## STATED GOAL
Reproduce the data below in full and exclude every picture.
───── RECORDED INFORMATION ─────
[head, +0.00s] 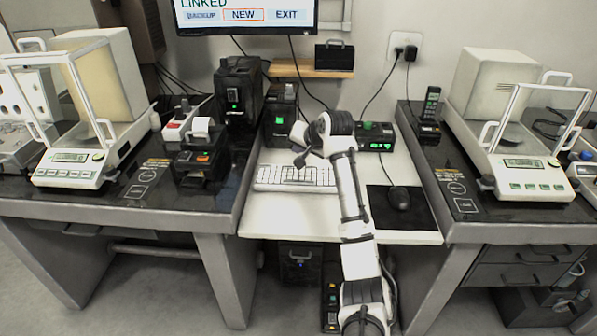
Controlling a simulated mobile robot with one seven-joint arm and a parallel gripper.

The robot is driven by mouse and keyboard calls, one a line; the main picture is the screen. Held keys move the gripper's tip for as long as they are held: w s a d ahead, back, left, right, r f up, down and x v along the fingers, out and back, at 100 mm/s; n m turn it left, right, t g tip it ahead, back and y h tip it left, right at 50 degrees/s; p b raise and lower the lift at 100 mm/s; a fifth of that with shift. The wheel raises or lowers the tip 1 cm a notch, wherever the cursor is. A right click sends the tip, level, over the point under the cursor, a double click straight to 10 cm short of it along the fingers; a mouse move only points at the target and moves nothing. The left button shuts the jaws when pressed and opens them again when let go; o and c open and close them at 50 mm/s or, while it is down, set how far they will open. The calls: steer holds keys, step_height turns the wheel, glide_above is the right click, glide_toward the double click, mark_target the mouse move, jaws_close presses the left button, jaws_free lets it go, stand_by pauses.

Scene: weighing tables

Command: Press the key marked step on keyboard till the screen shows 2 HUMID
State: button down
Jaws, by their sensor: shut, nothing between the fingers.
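The white keyboard (268,176) lies on the white middle desk, and its key markings are too small to read. My gripper (299,161) is shut and empty, pointing down over the keyboard's far edge near its middle. I cannot tell whether its tips touch a key, and the gripper and wrist hide part of the far keys. The screen (246,6) on the wall is cut off at the top. It shows "LINKED" above a row with a button that seems to read BACKUP, then NEW and EXIT. NEW has an orange outline. "2 HUMID" is not in the visible part.
A mouse (398,198) lies on a black pad right of my arm. A small box with a green display (375,137) stands behind it. Dark weighing tables with balances (68,170) flank the desk, and a small printer (200,160) stands left of the keyboard.

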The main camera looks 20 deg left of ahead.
─────
## RESPONSE BELOW
[head, +0.00s] 
Controlling a simulated mobile robot with one seven-joint arm and a parallel gripper.

The robot is driven by mouse and keyboard calls, one a line; the main picture is the screen. Held keys move the gripper's tip for as long as they are held: w s a d ahead, back, left, right, r f up, down and x v along the fingers, out and back, at 100 mm/s; n m turn it left, right, t g tip it ahead, back and y h tip it left, right at 50 degrees/s; p b raise and lower the lift at 100 mm/s; a fifth of that with shift. The wheel raises or lowers the tip 1 cm a notch, wherever the cursor is. A right click sends the tip, level, over the point under the cursor, a double click straight to 10 cm short of it along the fingers; a mouse move only points at the target and moves nothing. The left button shuts the jaws when pressed and opens them again when let go; o and c open and close them at 50 mm/s or, while it is down, set how far they will open. The calls: steer holds keys, step_height turns the wheel, glide_above is the right click, glide_toward the double click, mark_target the mouse move, jaws_close presses the left button, jaws_free lets it go, stand_by pauses.

Scene: weighing tables

Command: Press the key marked step on keyboard till the screen shows 2 HUMID
State: button down
Jaws, by their sensor: shut, nothing between the fingers.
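The white keyboard (268,176) lies on the white middle desk, and its key markings are too small to read. My gripper (299,161) is shut and empty, pointing down over the keyboard's far edge near its middle. I cannot tell whether its tips touch a key, and the gripper and wrist hide part of the far keys. The screen (246,6) on the wall is cut off at the top. It shows "LINKED" above a row with a button that seems to read BACKUP, then NEW and EXIT. NEW has an orange outline. "2 HUMID" is not in the visible part.
A mouse (398,198) lies on a black pad right of my arm. A small box with a green display (375,137) stands behind it. Dark weighing tables with balances (68,170) flank the desk, and a small printer (200,160) stands left of the keyboard.

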The main camera looks 20 deg left of ahead.

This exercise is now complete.